▶ **EXERCISE BRIEF**
Reproduce exactly the opening lines of the listing, stopping after the line that contains "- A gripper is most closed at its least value" and including it.

▶ **SOURCE MATERIAL**
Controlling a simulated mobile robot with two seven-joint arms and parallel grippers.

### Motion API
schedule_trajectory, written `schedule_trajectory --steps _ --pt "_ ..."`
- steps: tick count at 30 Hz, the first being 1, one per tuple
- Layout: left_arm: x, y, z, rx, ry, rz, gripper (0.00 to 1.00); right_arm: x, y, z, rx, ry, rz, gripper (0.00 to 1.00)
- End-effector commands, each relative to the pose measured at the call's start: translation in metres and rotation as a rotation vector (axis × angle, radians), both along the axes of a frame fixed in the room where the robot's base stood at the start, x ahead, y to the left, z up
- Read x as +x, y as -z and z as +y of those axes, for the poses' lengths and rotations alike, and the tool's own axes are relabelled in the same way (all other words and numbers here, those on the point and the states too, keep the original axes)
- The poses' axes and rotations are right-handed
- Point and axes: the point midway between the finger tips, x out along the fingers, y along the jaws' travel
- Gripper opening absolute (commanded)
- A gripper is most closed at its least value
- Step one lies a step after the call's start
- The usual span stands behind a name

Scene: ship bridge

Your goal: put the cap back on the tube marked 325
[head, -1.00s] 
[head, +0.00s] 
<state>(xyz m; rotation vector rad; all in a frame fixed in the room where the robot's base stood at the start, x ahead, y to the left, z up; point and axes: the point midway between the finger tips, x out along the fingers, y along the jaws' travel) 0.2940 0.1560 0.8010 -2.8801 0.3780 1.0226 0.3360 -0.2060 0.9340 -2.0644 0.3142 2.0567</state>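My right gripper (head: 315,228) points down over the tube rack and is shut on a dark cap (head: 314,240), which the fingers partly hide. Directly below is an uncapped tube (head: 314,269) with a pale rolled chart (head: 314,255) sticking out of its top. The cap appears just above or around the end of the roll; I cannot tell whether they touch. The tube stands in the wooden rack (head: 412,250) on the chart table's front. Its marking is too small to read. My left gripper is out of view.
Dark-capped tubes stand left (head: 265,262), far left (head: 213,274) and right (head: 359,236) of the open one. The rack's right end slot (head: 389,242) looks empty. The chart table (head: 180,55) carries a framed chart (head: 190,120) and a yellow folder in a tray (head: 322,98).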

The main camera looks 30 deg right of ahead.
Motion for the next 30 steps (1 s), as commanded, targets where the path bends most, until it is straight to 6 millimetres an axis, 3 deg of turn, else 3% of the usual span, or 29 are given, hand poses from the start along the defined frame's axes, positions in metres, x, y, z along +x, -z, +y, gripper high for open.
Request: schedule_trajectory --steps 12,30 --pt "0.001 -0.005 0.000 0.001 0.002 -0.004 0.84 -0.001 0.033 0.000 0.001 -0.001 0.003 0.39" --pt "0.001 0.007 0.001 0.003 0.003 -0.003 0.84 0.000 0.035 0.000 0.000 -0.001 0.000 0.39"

▶ **ANSWER TO THIS EXERCISE**
Controlling a simulated mobile robot with two seven-joint arms and parallel grippers.

### Motion API
schedule_trajectory, written `schedule_trajectory --steps _ --pt "_ ..."`
- steps: tick count at 30 Hz, the first being 1, one per tuple
- Layout: left_arm: x, y, z, rx, ry, rz, gripper (0.00 to 1.00); right_arm: x, y, z, rx, ry, rz, gripper (0.00 to 1.00)
- End-effector commands, each relative to the pose measured at the call's start: translation in metres and rotation as a rotation vector (axis × angle, radians), both along the axes of a frame fixed in the room where the robot's base stood at the start, x ahead, y to the left, z up
- Read x as +x, y as -z and z as +y of those axes, for the poses' lengths and rotations alike, and the tool's own axes are relabelled in the same way (all other words and numbers here, those on the point and the states too, keep the original axes)
- The poses' axes and rotations are right-handed
- Point and axes: the point midway between the finger tips, x out along the fingers, y along the jaws' travel
- Gripper opening absolute (commanded)
- A gripper is most closed at its least value

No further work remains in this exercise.